ClearAll["Global`*"]

q1A = (1 - p1A - β + p1B β + α (-1 + p2A + β - p2B β))/((-1 + α^2) (-1 + β^2));
q1B = (1 - p1B - β + p1A β + α (-1 + p2B + β - p2A β))/((-1 + α^2) (-1 + β^2));
q2A = (1 - p2A - β + p2B β + α (-1 + p1A + β - p1B β))/((-1 + α^2) (-1 + β^2));
q2B = (1 - p2B - β + p2A β + α (-1 + p1B + β - p1A β))/((-1 + α^2) (-1 + β^2));

f1 = Simplify[(1 - ϕA)*p1A*q1A + (1 - ϕB)*p1B*q1B];
f2 = Simplify[(1 - ϕA)*p2A*q2A + (1 - ϕB)*p2B*q2B];

{{p1As, p1Bs, p2As, p2Bs}} = 
  {p1A, p1B, p2A, p2B} /. 
    Simplify[
      Solve[
        {D[f1, p1A] == 0, D[f1, p1B] == 0, D[f2, p2A] == 0, D[f2, p2B] == 0}, 
        {p1A, p1B, p2A, p2B}]];

{q1As, q1Bs, q2As, q2Bs} = 
  Simplify[
     {q1A, q1B, q2A, q2B} /. {p1A -> p1As, p1B -> p1Bs, p2A -> p2As, p2B -> p2Bs}];

gA = Simplify[ϕA*(p1As*q1As + p2As*q2As)];
gB = Simplify[ϕB*(p1Bs*q1Bs + p2Bs*q2Bs)];

Problematic command

 Simplify[Solve[{D[gA, ϕA] == 0, D[gB, ϕB] == 0}, {ϕA, ϕB}]]

Alternative command with additional restrictions

Simplify[
  Solve[{D[gA, ϕA] == 0, D[gB, ϕB] == 0, ϕA == ϕB, ϕA > 0, ϕA < 1}, {ϕA, ϕB}]]

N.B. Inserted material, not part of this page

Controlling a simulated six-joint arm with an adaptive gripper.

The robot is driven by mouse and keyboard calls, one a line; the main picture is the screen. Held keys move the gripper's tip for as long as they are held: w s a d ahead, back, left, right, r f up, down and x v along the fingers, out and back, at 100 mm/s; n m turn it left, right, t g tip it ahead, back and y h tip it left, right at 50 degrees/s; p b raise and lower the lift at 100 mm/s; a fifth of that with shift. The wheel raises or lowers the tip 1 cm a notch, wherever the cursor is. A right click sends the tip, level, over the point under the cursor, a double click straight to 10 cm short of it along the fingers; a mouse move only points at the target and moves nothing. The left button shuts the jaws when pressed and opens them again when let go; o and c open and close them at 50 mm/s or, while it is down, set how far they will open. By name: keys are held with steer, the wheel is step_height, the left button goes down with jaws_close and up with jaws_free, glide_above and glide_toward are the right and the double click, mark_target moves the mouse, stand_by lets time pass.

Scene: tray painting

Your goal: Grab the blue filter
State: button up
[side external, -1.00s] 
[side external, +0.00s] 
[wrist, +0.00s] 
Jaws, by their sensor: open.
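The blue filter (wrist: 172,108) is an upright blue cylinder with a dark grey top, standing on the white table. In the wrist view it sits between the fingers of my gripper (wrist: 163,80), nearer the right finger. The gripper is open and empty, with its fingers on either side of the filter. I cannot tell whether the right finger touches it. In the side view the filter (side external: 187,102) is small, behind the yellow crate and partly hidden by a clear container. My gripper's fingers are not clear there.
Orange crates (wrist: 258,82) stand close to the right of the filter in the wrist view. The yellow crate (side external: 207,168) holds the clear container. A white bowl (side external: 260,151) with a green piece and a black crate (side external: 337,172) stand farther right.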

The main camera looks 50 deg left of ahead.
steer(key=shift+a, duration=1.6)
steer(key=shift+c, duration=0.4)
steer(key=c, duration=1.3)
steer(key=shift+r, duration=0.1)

Solution for parameter values $\alpha=1/2$ and $\beta=1/2$

gA2 = Simplify[gA /. {α -> 1/2, β -> 1/2}];
gB2 = Simplify[gB /. {α -> 1/2, β -> 1/2}];

Simplify[
  Solve[{D[gA2, ϕA] == 0, D[gB2, ϕB] == 0, ϕA == ϕB, ϕA > 0, ϕA < 1}, {ϕA, ϕB}]]

Proposed Solution for general α and β

ϕAsol = ((2 - α) (1 - β^2))/(2 - α (1 + β));
Simplify[ϕAsol /. {α -> 1/2, β -> 1/2}]

Solve gives a solution for specific parameter values. For instance, $\alpha=1/2$ and $\beta=1/2$. However, if I do not specify parameter values for $\alpha$ and $\beta$ the command does not deliver a solution (I did let it calculate for several hours without result.)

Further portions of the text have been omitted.